Tinkoff, the biggest online bank in Russia, wants to offer cryptocurrency trading to its clients but says this will take time due to a tough stance from the country’s central bank.
Oliver Hughes, Tinkoff’s CEO, said Thursday that “qualified investors who know what they’re doing” want to invest in crypto.
“There’s no mechanism for us to offer that product to them in Russia at the moment because the central bank has got this very tough position,” he told CNBC’s Hadley Gamble at the St. Petersburg International Economic Forum.
A Bitcoin ATM in a grocery store in Russia.
Yegor Aleyev | TASS via Getty Images
Russia gave cryptocurrencies like bitcoin legal status in 2020 but banned digital assets from being used in payments, saying that only the Russian ruble could be considered legal tender.

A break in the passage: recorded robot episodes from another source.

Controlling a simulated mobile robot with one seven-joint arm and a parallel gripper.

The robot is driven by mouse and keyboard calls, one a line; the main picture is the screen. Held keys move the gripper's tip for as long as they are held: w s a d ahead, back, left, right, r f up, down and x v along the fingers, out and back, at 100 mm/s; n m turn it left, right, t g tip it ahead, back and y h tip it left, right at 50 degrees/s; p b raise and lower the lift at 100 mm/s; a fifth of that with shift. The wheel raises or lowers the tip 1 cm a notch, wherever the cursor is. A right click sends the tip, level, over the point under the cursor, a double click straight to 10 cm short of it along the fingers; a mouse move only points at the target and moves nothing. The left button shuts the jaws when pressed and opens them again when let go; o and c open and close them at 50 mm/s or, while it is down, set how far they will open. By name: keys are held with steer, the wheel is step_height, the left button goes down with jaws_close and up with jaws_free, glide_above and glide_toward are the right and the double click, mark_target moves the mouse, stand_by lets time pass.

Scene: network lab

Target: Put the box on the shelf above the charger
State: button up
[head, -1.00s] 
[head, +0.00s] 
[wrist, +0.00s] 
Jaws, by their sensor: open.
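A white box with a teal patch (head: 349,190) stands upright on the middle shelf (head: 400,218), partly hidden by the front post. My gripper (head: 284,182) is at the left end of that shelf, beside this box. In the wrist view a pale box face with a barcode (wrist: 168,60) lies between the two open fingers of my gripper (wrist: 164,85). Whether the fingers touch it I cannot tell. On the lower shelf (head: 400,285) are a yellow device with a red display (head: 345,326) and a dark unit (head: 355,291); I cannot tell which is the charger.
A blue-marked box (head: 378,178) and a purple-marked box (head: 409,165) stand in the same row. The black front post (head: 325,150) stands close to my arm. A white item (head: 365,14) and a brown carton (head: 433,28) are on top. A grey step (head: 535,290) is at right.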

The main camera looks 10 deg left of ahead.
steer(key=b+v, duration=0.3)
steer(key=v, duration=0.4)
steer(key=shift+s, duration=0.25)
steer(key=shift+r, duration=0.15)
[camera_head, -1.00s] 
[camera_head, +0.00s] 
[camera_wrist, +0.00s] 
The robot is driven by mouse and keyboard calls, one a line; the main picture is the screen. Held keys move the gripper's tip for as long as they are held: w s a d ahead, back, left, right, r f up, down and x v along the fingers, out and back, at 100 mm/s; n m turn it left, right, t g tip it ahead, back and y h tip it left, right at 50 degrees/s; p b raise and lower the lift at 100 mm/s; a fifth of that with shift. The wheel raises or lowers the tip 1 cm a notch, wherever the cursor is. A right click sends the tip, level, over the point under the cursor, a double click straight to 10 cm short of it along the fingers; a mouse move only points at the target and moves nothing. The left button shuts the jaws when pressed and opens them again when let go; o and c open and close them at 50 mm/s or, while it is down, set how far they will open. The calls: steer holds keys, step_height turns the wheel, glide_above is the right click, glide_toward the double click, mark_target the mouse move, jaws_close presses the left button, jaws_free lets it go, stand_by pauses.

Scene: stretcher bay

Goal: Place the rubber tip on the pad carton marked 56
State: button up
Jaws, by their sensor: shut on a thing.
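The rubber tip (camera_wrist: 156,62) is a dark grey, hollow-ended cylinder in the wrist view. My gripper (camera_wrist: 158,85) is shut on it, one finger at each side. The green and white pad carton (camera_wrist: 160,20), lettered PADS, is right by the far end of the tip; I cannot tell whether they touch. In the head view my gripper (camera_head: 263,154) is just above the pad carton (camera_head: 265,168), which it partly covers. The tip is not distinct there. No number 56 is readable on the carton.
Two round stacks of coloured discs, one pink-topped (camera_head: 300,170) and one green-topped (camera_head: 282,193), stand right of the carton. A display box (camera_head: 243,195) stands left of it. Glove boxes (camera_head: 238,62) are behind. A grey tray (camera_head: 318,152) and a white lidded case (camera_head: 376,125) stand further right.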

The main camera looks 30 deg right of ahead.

Earlier this week, Russian central bank governor Elvira Nabiullina told CNBC that digital currency was the “future for our financial system.” But she was referring to central bank digital currencies rather than crypto.
Unlike cryptocurrencies, which are designed to be decentralized, CBDCs are issued and controlled by authorities. Like China and the U.S., Russia is exploring a digital version of its currency.
Alexander Shulgin, CEO of Russian e-commerce firm Ozon, said a digital ruble would help his business.
“If everyone has the opportunity to pay with digital currency online, it’s (an) easier transaction for companies like us,” he told CNBC Thursday, also speaking from the forum.
Governments have become increasingly wary of cryptocurrencies, due in no small part to their use in illegal activities like money laundering and terrorist financing.
Digital assets are also incredibly volatile, with the price of bitcoin having fallen from a record high of $64,829 in April to as low as $30,001 the following month.
Hughes said he recognizes concerns over the use of crypto in money laundering, as well as retail investors “who see cryptos glittering at the moment and maybe make poor investment decisions.”
But he added that professional investors are warming to the asset class.
“Hopefully over time this will evolve and we’ll be able to achieve the aims of the central bank, making sure there’s no money laundering issues, making sure we’re protecting investors, but also offer products in a responsible way,” Hughes said.